Leak crews squeeze Tata and Nidec

2 min read
11:00UTC

World Leaks dumped 630GB stolen from Tata Electronics, including purported Apple and Tesla design files, while Blackfield demanded $2m from Japan's Nidec.

TechnologyDeveloping
Key takeaway

Extortion crews are hitting suppliers whose most sensitive stolen data belongs to Apple and Tesla.

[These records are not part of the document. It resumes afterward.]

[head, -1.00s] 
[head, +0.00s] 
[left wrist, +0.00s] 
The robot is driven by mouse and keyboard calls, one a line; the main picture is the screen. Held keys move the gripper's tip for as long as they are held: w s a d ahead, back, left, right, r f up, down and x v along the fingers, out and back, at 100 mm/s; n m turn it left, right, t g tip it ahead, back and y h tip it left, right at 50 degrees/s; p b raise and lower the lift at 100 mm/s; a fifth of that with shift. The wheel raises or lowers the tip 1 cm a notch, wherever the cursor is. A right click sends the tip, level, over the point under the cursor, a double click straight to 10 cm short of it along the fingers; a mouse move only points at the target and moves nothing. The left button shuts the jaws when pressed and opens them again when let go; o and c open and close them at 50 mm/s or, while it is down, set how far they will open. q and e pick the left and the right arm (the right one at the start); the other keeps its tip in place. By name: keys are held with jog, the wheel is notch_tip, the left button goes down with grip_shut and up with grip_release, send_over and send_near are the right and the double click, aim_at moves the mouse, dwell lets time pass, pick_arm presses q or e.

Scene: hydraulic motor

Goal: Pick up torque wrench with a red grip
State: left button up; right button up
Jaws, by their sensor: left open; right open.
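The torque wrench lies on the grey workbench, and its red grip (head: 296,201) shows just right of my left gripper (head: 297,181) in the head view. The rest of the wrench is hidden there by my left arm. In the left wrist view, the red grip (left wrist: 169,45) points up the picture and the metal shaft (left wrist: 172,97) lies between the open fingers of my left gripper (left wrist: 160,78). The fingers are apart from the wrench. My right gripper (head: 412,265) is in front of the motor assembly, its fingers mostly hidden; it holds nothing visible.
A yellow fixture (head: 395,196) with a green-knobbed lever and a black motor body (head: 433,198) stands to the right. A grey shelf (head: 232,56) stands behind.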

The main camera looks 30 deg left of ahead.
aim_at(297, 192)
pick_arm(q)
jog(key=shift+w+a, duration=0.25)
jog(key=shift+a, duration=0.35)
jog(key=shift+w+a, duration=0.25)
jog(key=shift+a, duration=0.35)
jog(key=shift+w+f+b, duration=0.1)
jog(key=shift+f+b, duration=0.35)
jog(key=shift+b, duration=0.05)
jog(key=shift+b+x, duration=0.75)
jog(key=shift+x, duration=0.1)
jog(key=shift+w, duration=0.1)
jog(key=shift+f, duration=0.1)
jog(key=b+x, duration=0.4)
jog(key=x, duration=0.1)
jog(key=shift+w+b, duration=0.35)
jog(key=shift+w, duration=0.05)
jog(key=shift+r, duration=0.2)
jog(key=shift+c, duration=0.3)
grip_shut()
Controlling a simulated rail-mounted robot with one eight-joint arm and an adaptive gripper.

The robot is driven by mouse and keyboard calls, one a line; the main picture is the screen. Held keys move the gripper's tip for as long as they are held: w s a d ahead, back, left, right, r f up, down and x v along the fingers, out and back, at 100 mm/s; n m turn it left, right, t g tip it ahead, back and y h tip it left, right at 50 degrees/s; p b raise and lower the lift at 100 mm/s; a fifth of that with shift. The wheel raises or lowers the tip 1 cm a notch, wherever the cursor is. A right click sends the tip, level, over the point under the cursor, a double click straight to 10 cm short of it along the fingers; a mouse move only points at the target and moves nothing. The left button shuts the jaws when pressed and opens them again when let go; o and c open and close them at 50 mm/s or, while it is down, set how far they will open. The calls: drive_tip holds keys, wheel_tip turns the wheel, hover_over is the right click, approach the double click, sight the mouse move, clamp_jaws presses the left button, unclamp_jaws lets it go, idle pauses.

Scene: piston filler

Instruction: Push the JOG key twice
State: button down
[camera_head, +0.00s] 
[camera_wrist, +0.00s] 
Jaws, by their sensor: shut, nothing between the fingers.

World Leaks posted more than 200,000 files, over 630GB, stolen from Tata Electronics to its leak site, including purported Apple manufacturing specifications and Tesla engineering drawings marked TRADE SECRET tied to Project Highland, the codename for the revamped Model 3. Tata restricted remote access to its purchase-order systems and hired a forensic consultant. 1 Separately, Blackfield demanded $2m from Nidec, the $17.2bn-revenue electric-motor maker, after breaching a Chaun Choung Technology server around 22 June, offering immediate download of the data for $400,000. 2

Both crews run the publish-or-pay leak-site play that Rhysida used against Stuttgart in May : steal the data, threaten to release it, name a price. World Leaks and Blackfield are aiming that tactic at tier-1 manufacturing suppliers whose chief assets are their customers' unreleased designs, which is what sharpens the leverage.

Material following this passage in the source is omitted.